The proper relationship between SOA and BPM

Posted by Miko Matsumura | SOA Blueprints, SOA Registries and Repositories, SOA Thoughts | Friday 3 August 2007 10:13 am

The relationship between BPM and SOA is not a simple one.

Several key variables determine which path is appropriate for your situation–and like many SOA situations, there’s no cookie cutter answer.

I’m tempted to try to clarify my position on this topic because of Joe McKendrick’s piece:
The awkward dance between BPM and SOA

Like the mating dance of the Sand Hill Crane, this dance looks a bit gawky but serves a very real purpose. To the untrained eye, the movements seem awkward. However, this dance has a very ancient logic. Unlike the crane’s mating dance though, the topic isnt about reproduction. It’s about money. In the words of Cyndi Lauper, Money Changes Everything.

How does money influence this relationship? Through the funding vehicle for SOA projects. Increasingly, BPM is used as the funding vehicle for SOA projects. This makes sense because SOA by itself is pretty much by itself pretty invisible to the business. It’s like doing a bathroom remodel to justify new plumbing. Now having new plumbing may in the future allow you to do a kitchen remodel. But the plumbing by itself doesnt really provide the business with much justification for the cost up front.

BPM is just one of many different “Consumption Patterns” for SOA’s business services. You can connect business services to Web 2.0, AJAX and other kinds of front ends. You can consume them using portlets. You can wire up SOA business services in a B2B fashion or maybe build using a variety of composite application or mashup tools.

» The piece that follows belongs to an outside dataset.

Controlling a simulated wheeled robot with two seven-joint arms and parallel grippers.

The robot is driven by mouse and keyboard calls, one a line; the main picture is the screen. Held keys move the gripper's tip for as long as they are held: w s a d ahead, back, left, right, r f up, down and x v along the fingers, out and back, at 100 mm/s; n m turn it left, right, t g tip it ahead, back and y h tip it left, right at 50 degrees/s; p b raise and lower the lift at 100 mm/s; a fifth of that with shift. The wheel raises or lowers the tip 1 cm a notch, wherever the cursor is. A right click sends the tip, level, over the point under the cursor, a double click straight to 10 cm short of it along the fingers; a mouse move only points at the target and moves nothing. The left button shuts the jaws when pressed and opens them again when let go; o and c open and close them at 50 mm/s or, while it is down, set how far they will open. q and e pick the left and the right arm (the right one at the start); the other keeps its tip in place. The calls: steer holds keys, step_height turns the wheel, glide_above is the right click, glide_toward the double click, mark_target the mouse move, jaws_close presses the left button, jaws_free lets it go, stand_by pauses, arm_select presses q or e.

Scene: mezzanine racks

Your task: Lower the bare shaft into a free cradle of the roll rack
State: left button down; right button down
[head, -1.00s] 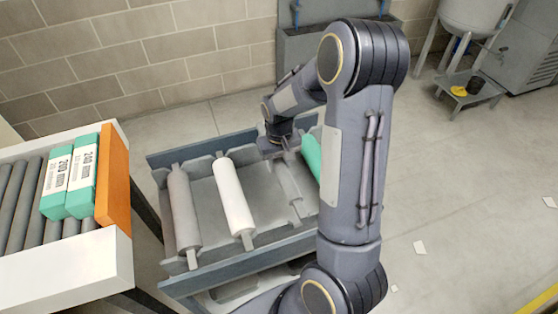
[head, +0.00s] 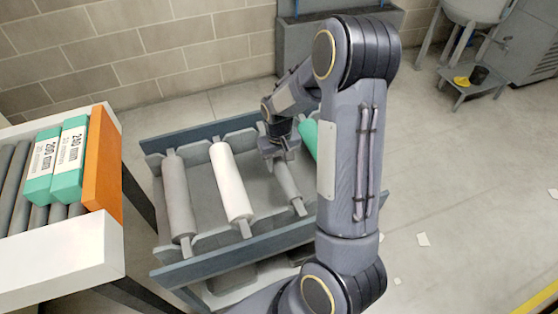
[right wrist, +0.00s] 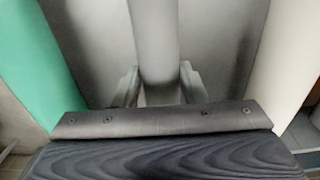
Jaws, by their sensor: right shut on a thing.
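The bare shaft (head: 288,182) is a thin grey bar lying lengthwise over the roll rack (head: 208,267), between a white roll (head: 231,183) and a green roll (head: 309,137). My right gripper (head: 281,152) is shut on it near its far part. The gripper's jaw hides the lower part of that view. My left gripper is not in view.
A grey roll (head: 178,199) lies at the rack's left. At far left, a roller conveyor (head: 60,268) with an orange end stop (head: 103,160) carries green boxes (head: 69,162). My right arm covers the rack's right side. Open floor (head: 460,190) lies to the right.

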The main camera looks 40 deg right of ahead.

But it’s a pretty strong argument for SOA and can help get your SOA funded.

I fully agree with Steve, the “bazaar” of business process does tend to mess with the “cathedral” of SOA, and that the “percolating process” antipattern *is* alive and well.

However, this is a pretty small price to pay for getting your SOA project funded. Not every single service you make for a BPM process will be reusable, that’s for certain. But you can segment these into various registry repository taxonomies and you can use the funding to put in infrastructure that will scale to enterprise level.

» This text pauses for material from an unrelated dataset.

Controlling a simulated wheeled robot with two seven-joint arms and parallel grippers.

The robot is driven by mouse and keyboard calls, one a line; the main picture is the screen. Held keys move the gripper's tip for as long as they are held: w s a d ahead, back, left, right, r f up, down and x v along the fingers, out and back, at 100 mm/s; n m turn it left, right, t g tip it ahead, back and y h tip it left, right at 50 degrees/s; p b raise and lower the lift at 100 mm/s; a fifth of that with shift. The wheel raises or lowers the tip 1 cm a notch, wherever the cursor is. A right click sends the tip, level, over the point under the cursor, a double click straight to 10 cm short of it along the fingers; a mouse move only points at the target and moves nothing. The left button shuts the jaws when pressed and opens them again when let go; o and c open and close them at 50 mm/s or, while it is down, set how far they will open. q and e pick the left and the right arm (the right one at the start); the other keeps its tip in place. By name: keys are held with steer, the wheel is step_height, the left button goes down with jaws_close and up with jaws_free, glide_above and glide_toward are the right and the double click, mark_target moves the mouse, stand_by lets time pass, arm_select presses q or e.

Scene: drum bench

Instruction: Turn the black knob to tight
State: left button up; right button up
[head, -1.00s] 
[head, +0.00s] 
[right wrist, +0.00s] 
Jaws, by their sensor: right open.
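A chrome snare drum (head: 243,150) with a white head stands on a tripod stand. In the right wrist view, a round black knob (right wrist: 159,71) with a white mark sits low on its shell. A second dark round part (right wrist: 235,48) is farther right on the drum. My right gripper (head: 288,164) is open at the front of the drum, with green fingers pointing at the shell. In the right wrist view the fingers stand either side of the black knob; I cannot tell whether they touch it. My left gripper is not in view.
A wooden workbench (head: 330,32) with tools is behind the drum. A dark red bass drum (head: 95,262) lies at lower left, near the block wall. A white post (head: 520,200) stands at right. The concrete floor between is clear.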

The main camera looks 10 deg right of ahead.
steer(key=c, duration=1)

You see, the cool thing is that BPM is typically project funded. This means that within a given enterprise, you have a considerable lot of BPM projects, whether it be supply chain logistics, order to cash, some cool RFID project, call center, there are hundreds of processes that can be optimized. Optimizing a process leads to clear ROI and you can justify spending millions of dollars for the resulting improvement to the business.

So if you can link your SOA infrastructure to one of these projects, you can get components like Registry Repository and runtime policy mediation systems that have Enterprise wide implications. This can create significant value over time and across projects.

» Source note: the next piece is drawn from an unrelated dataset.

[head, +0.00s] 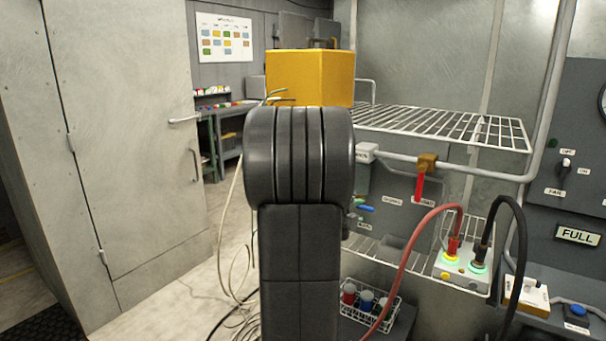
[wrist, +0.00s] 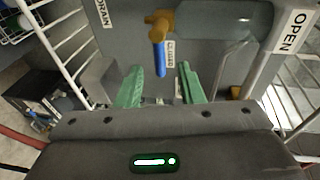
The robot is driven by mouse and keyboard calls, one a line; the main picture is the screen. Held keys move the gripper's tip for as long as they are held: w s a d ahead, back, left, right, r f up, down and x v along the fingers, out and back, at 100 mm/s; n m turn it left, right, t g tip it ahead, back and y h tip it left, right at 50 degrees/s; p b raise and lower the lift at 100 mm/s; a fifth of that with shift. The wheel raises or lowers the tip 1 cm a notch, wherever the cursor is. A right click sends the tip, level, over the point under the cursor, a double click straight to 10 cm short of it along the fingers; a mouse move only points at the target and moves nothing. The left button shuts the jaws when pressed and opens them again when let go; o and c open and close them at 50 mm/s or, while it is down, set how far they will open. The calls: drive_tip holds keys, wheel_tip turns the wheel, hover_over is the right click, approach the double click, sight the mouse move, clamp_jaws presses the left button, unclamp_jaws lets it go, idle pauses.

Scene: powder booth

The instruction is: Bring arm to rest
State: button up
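My arm (head: 307,230) stands upright in the middle of the head view and hides my gripper there. In the wrist view my gripper (wrist: 159,85) has two green fingers spread apart with a clear gap. No object is clamped between them. A brass valve with a blue lever (wrist: 159,58) shows just past the fingertips, its lever pointing down toward the gap. I cannot tell whether a finger touches it. Labels around it read DRAIN, CLOSED and OPEN. A blue handle (head: 365,208) also shows beside my arm in the head view.
A wire shelf (head: 440,127) and a pipe with a red-handled valve (head: 420,186) stand right of my arm. Red (head: 405,265) and black (head: 518,240) cables loop to a lit box. A bottle rack (head: 368,305) is low. Floor left of my arm is mostly open, with loose cables.

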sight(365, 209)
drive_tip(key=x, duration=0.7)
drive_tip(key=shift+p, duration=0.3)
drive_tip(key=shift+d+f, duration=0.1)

This logic doesnt apply to the so-called “ESB”, I’ve only seen the “ESB” be valid within a project, not so much across projects or across silos of ownership or operations.

In conclusion, the BPM stuff may mess you up a little on your project–but they might also foot the bill! So dont be afraid to get your hands a little dirty, after all, hands can be washed and you don’t want to sit this one out. Careers are being made on SOA right now and if BPM is attractive to your business, you should let them know that a bathroom remodel might be a perfect time to do some plumbing work and get your SOA funded alongside.